В раннем детстве я очень любил сказки. С нетерпением ждал, когда бабушка откроет большую книжку. На цветной обложке была нарисована избушка с выглядывающей из окошка лисой и плачущий заяц, его было очень жалко.
Первая сказка называлась "Зайкина избушка" и начиналась словами "жили-были". Дальше... дальше я почти наизусть рассказывал эту сказку да и следующие за ней. Книжка была любимой, картинки раскрашивались цветными карандашами, а странички "лечились", то есть подклеивались в случае неизбежных обрывов. Потом она перешла моей младшей сестре, далее сказки читали мои сын и дочь, а теперь наступила очередь внучат. Обветшавшая, но всегда готовая к встрече с детворой, книга занимает самое почётное место в семейной библиотеке. В ней двадцать три сказки, была издана Орловским книжным издательством в далёком 1963 году и стоила пятьдесят копеек.

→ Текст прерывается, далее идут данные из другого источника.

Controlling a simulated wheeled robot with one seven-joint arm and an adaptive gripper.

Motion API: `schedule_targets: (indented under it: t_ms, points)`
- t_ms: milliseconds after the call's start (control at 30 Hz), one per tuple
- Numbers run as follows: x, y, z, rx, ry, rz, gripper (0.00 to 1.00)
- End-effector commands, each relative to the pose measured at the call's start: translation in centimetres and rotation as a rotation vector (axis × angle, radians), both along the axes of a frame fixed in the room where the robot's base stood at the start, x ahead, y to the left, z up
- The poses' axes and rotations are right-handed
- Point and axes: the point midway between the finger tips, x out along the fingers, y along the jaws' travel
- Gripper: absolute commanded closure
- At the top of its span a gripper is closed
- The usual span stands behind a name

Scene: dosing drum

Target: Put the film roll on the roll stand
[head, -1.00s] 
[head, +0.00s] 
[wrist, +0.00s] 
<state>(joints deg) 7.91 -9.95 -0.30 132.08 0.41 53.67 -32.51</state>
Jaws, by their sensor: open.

С годами пришло другое чтение - рассказы и повести, романы и публицистика. Сказки были вытеснены и отнесены поначалу в разряд наивного детского чтения. Не то чтобы я их разлюбил, но как-то охладел. С появлением в семье детей ситуация не изменилась. Да и читала сказки детям жена. Читала не торопясь, с выражением, герои сказок говорили разными голосами. У меня бы так сроду не получилось. А потом дети научились читать сами... Только со временем пришло понимание, что лучшие образцы устного народного творчества - это бесценные жемчужины. Они сохраняют родной язык и не подвластны политической конъюнктуре. Власть пыталась влиять на людей с помощью печатного слова, зачастую в угоду моменту создавались и развенчивались герои, да и сами забронзовевшие властители слетали с высоких пьедесталов. А пословицы, поговорки и сказки оставались и передавались из поколения в поколение.
У каждой книги есть автор, у сказок автором является сам народ. Имена собирателей сказок, за исключением разве Александра Николаевича Афанасьева, ныне живущим практически неизвестны. Что уж тут лукавить! А о сказочниках-сказителях, у которых собиратели записывали сказки и говорить не приходится, лишь отдельные упоминания остались... Нет, ещё и сказки остались!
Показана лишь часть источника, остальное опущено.